- The Washington Times - Friday, March 26, 2010

Reputation grows

“In the 1964 preface to the second edition of ‘E.M. Forster,’ Lionel Trilling remarks how greatly E.M. Forster’s reputation had grown from the time of his book’s first edition in 1943. When Trilling initially published his book, Forster was a small-public writer, known chiefly to the cognescenti and certainly not to Uncle Willie, to use a figure Forster himself used to refer to the broader middlebrow audience that was not then, and seemed unlikely ever, to be his.

” ‘Forster’s work has become ever more widely known’, Trilling wrote, ‘and, we may say, known in a new, a more public, way where once it had been admired by many who found pleasure in thinking that was known to them alone, a private experience to be kindly but cautiously shared with a few others of like mind, it has now become a general possession, securely established in the literary tradition of our time, and something like required reading for educated people.’

“Since Trilling wrote that, of course, Forster’s novels have been Masterpiece Theatred, Merchantised and Ivoried, also David Leaned (Lean’s otherwise excellent movie version of ‘A Passage to India’ is spoiled by an optimistic ending that is quite the reverse of the novel’s actual ending) greatly widening their audience still further.”

- Joseph Epstein, writing on “A Passage to Forster” on Feb. 22 at the Weekly Standard


“Like ‘Kicking and Screaming,’ ‘Greenberg’ is a quote machine. When asked how he’s doing, Roger quips, ‘Leonard Maltin would give me two and a half stars’ - just as ‘Kicking and Screaming’s Grover (Josh Hamilton) replied, ‘It’s OK, it’s a C-plus,’ when asked about his love life.

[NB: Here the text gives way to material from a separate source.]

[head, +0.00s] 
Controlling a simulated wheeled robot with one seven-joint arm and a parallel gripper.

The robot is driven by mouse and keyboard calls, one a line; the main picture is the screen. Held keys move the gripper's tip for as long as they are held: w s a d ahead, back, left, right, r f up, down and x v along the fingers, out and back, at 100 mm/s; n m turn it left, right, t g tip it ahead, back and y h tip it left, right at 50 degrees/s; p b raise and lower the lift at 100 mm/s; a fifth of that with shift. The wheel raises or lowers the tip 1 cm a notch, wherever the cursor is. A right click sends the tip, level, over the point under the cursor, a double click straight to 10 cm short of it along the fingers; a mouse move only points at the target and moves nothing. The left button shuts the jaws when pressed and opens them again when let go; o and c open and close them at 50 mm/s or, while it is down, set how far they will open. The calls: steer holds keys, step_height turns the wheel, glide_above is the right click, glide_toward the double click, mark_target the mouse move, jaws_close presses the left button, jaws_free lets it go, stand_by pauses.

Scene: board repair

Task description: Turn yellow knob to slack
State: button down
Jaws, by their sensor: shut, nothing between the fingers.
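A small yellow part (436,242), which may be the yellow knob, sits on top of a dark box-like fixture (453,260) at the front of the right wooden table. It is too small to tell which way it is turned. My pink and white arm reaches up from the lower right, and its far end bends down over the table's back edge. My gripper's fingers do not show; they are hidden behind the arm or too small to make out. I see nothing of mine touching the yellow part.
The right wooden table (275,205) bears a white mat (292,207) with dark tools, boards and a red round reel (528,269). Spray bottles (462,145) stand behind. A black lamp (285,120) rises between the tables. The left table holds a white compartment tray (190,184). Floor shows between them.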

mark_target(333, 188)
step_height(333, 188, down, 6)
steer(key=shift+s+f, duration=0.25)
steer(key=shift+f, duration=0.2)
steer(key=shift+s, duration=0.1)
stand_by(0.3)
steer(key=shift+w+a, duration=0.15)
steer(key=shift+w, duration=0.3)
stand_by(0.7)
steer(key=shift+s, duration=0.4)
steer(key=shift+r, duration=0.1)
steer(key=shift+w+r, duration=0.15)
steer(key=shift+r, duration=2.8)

“The difference is that Roger takes no joy from his clever remarks. He can only talk in witticisms; he cannot communicate ‘normally’ with other people. Everything he says has to be unusual and smart and funny, even if no one’s laughing. (‘I’m weirdly on tonight,’ he remarks after a string of sharp but miserable observations.) [Ben] Stiller - visibly relishing not playing opposite a miniature Owen Wilson or a past-prime Robert De Niro - delivers his lines not in the amusing drawl of ‘Kicking and Screaming’s Chris Eigeman but with a sour, joyless dirge. …

“[Director Noah] Baumbach … specializes in unlikeable characters, and you can chart an evolution from Jeff Daniels’ hilariously monstrous dad in ‘The Squid and the Whale’ through Nicole Kidman’s kind of hilariously monstrous mom in ‘Margot at the Wedding’ to Stiller’s all-out monstrous single fortysomething in ‘Greenberg.’ Baumbach can’t even dedicate the entire film to [Roger], instead spending the first 15 minutes - plus a much-needed respite here and there - with Florence. And even she can only stand being his doormat for so long. After withstanding so many insults and weird sex, she decamps, possibly for good, and it seems Greenberg will end, like ‘Squid’ and ‘Margot,’ with its protagonist running from his problems.”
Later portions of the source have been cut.